An interesting paper for sure.

"Where the lambda ratio[n] (Λ) is defined as the ratio of the minimum EHL film thickness and the composite surface roughness. They suggest that in the presence of wear, micro-pitting damage is the highest at an intermediate value of the lambda ratio, i.e., micro-pitting is less at low or high lambda. However, no actual experimental verification was provided. "

So this experiment's hypothesis was to determine micropitting for mainly sliding bearings with the ZDDP anti-wear/antioxidant present in various base oils, as micropitting was previously observed for roller bearings with ZDDP? Just trying to wrap my brain around this paper.

One question I had to ask is, since it seems micropitting has been with us forever in sliding bearings, how does this correlate to premature wear and engine failure?

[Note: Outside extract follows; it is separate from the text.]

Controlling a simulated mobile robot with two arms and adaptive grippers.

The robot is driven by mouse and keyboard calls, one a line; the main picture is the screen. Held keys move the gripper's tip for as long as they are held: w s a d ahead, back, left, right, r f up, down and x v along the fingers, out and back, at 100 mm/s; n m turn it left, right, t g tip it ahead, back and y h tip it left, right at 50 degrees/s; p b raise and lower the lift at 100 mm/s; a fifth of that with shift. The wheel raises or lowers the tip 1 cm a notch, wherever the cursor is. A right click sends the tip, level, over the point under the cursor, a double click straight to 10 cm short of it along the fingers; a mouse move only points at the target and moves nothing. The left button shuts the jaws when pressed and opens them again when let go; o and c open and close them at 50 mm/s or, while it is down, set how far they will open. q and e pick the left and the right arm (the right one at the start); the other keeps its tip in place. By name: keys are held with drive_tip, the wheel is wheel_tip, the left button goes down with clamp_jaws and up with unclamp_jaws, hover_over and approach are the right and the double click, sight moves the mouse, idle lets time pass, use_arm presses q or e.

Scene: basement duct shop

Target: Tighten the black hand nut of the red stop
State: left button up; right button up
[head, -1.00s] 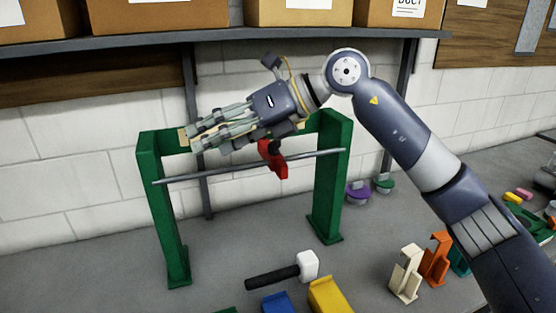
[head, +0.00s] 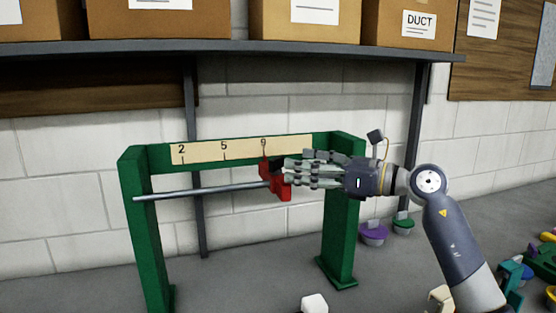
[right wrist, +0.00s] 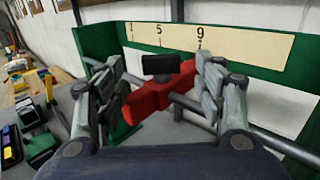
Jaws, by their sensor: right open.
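The red stop (head: 284,190) sits on the grey rod (head: 205,191), close to the 9 mark of the cream scale strip (head: 204,151). The black hand nut (right wrist: 162,66) shows on top of the red stop in the right wrist view. My right gripper (head: 291,172) comes in from the right at the stop. In the right wrist view its fingers are apart, one side left of the nut and one side right, with gaps to the nut. My left gripper is out of view.
The green frame (head: 139,230) carries the rod and the strip. A shelf (head: 300,50) with cardboard boxes runs above it. A purple cup (head: 373,235) and a green cup (head: 403,225) stand right of the frame. A white-headed hammer (head: 314,303) lies in front.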

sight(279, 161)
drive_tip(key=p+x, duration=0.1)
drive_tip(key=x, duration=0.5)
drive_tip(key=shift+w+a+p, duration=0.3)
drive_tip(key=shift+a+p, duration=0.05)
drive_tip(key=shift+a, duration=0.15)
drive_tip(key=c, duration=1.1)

It seems to me that most engine failures are due to the lack of proper lubrication such as insufficient MOFT, improper maintenance schedules, engine design flaws, and unpredicted material failures, etc.

I researched cavitation in depth and posted my summary of a paper which discusses the physics of it in a new post https://bobistheoilguy.com/forums/t...boration-with-renault-lubricants-2015.383730/

 

[MolaKule]

I researched cavitation in depth and posted my summary of a paper which discusses the physics of it in a new post https://bobistheoilguy.com/forums/t...boration-with-renault-lubricants-2015.383730/

Right, we know what cavitation and wear mechanisms are as it has been discussed here before many times.

But that does not answer the question: What is the major engine failure mechanism or mechanisms since say APL SL and later oils were introduced?

 

[chris719]

What is the major engine failure mechanism or mechanisms since say APL SL and later oils were introduced?

I'm not sure there is a dominant one across the industry. Some brands have valvetrain issues, some cylinder bore / piston skirt, and some with rod or main bearings.

 

[ripcord]

Kind of a wiseacre response, but the major failure mechanisms seem to be rust, accidents, overheating and transmission failure.